**TASK TO CARRY OUT:** Seek out every line containing the word "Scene", and copy each.

---------- LISTED ENTRIES ----------

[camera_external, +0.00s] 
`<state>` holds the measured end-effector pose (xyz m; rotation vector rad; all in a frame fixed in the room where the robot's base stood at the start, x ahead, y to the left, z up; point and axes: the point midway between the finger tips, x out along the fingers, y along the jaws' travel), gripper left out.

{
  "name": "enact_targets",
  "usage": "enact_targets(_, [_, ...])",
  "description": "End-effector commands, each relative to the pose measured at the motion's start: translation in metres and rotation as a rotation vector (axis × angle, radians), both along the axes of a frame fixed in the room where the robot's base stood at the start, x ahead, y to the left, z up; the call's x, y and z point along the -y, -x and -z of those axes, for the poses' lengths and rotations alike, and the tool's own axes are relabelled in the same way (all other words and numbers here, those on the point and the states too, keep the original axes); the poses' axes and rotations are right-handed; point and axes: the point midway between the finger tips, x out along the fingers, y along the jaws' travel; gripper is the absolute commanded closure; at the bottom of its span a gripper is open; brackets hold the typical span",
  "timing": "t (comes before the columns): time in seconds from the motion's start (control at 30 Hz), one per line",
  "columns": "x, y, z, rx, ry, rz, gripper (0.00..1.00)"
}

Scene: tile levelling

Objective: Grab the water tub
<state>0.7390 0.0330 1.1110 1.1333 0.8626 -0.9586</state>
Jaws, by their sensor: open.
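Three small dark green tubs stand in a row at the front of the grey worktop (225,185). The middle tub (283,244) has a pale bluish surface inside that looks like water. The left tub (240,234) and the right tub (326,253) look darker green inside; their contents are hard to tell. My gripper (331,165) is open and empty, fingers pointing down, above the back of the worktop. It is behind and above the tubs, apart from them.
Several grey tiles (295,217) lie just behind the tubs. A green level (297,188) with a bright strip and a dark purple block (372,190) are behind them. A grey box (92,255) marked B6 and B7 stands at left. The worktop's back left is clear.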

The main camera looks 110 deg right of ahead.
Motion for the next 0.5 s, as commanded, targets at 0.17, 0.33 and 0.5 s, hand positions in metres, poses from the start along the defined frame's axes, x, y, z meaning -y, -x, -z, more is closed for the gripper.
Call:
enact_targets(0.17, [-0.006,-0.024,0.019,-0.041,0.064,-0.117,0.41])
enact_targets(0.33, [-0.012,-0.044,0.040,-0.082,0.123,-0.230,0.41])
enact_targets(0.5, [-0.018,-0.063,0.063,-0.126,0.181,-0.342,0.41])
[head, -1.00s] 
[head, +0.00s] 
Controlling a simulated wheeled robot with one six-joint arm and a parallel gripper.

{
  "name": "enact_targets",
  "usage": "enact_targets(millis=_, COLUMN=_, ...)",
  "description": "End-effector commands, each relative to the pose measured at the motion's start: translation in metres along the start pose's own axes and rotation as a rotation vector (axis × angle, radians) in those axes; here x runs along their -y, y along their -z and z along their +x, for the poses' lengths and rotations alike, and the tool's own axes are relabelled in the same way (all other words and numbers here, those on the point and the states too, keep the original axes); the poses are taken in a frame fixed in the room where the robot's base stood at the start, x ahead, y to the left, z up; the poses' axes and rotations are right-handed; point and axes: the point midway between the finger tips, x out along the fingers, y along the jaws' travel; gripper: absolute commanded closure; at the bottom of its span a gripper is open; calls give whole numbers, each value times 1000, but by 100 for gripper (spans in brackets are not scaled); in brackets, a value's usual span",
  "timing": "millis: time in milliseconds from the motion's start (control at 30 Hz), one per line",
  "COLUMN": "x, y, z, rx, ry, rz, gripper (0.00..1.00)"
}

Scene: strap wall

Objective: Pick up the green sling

----------

**EXPECTED ANSWER:**
Scene: tile levelling
Scene: strap wall

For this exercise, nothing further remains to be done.